Primeiro, há hoje diversos gastos que não estão incluídos na meta de resultado do arcabouço. Ficam de fora da meta, mas não deixam de ser gastos, como é o caso do valor dos precatórios que é abatido do objetivo fiscal. Quando esse valor é considerado, eleva o déficit para 0,6% do PIB, o que representa um resultado fiscal pior que o observado em 2024, um déficit de 0,4% do PIB.

Além disso, o resultado primário convencional ignora que parte importante da arrecadação vem de fatores não recorrentes e cíclicos, que deveriam ser expurgados de uma avaliação mais criteriosa do desempenho fiscal. Por exemplo, medidas pontuais, tópicas, tomadas pelos gestores da política fiscal para conjunturalmente equilibrar as finanças não refletem capacidade permanente de arrecadação. Uma métrica alternativa, o resultado primário estrutural, calculado pelo IFI, que neutraliza os impactos das flutuações do ciclo econômico e de eventos fiscais não recorrentes, mostra números mais preocupantes.

Apesar de o déficit primário convencional, que considera todos os eventos não recorrentes e cíclicos, ter caído de 2,4% do PIB, em 2023, para 0,4%, em 2024, o inverso aconteceu na apuração do déficit primário estrutural, que cresceu de 1,4% do PIB, em 2023, para 1,7%, em 2024. Ou seja, apesar de medidas pontuais sem impacto permanente terem tido sucesso em diminuir o déficit primário convencional, em termos estruturais, considerando o fluxo de receitas e despesas permanentes, a tendência é de agravamento dos desequilíbrios fiscais.

Há ainda vários outros mecanismos que permitem que gastos claramente primários sejam classificados como despesas financeiras. Esse artifício leva ao aumento de gastos sem a correspondente deterioração do déficit primário.

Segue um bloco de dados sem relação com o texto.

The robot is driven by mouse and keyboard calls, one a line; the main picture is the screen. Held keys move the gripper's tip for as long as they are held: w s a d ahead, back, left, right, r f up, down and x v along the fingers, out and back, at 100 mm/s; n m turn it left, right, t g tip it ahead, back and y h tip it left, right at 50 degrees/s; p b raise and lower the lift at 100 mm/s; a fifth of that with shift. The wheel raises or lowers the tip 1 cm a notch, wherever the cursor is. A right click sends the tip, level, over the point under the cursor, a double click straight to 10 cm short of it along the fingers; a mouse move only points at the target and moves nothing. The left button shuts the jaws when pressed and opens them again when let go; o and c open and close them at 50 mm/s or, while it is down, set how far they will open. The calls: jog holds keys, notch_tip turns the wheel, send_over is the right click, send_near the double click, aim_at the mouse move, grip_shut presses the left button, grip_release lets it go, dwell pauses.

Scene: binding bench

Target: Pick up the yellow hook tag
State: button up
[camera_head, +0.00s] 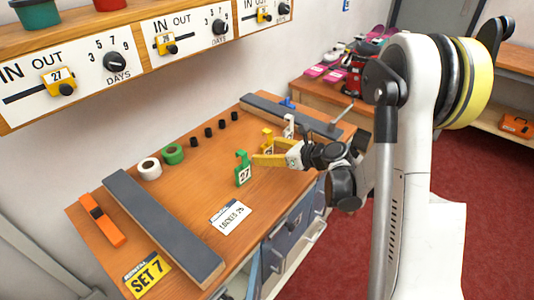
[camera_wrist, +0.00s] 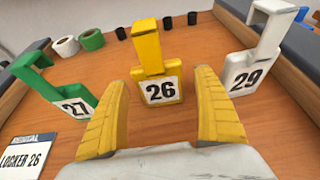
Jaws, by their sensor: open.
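The yellow hook tag (camera_wrist: 150,55), with a white plate marked 26, stands upright on the wooden bench in the wrist view. It is centred just beyond and between my open fingertips, and I see no contact. My gripper (camera_wrist: 162,105) has two yellow fingers spread apart with nothing between them. In the head view my gripper (camera_head: 254,152) is low over the bench, and the yellow tag (camera_head: 267,133) shows partly behind its fingers. A green tag marked 27 (camera_head: 243,168) stands to the left. A white tag marked 29 (camera_wrist: 252,62) stands to the right.
Grey padded bars (camera_head: 160,225) and (camera_head: 290,115) edge the bench. A white roll (camera_head: 149,169), a green roll (camera_head: 172,154) and several black cylinders stand at the back. A LOCKER 26 card (camera_head: 231,217) lies near the front edge. A slider panel (camera_head: 120,60) hangs above.

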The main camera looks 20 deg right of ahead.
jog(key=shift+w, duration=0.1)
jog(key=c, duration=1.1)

Mas, independentemente da forma como são rotulados, influenciam negativamente a dinâmica da dívida pública. Como exemplos desses desembolsos financeiros temos o financiamento do Minha Casa, Minha Vida, do Fundo Clima e dos programas apoiados pelo BNDES. Em 2025, os desembolsos financeiros autorizados para esses três programas alcançaram R$ 74 bilhões —o que representa um aumento substancial em comparação a 2023, quando o orçamento autorizado para esses mesmos programas somava R$ 25 bilhões.

Quando muitos gastos ficam de fora, a meta de resultado primário deixa de ser indicador relevante de virtude fiscal e passa a ser um indicador duvidoso da solvência do governo. Partindo de 72% do PIB ao final de 2022, a dívida encontra-se hoje em 77%, as projeções indicam que ela deve seguir em trajetória ascendente nos próximos anos se nenhuma reforma mais estrutural for implementada.

O reequilíbrio das contas públicas deve começar por reformas que gerem efeitos continuados e permanentes no resultado primário, mas passa também pela definição de metas e objetivos completamente alinhados com a obtenção de uma solvência de longo prazo nas contas públicas. A aritmética da solvência não aceita exceções em lei.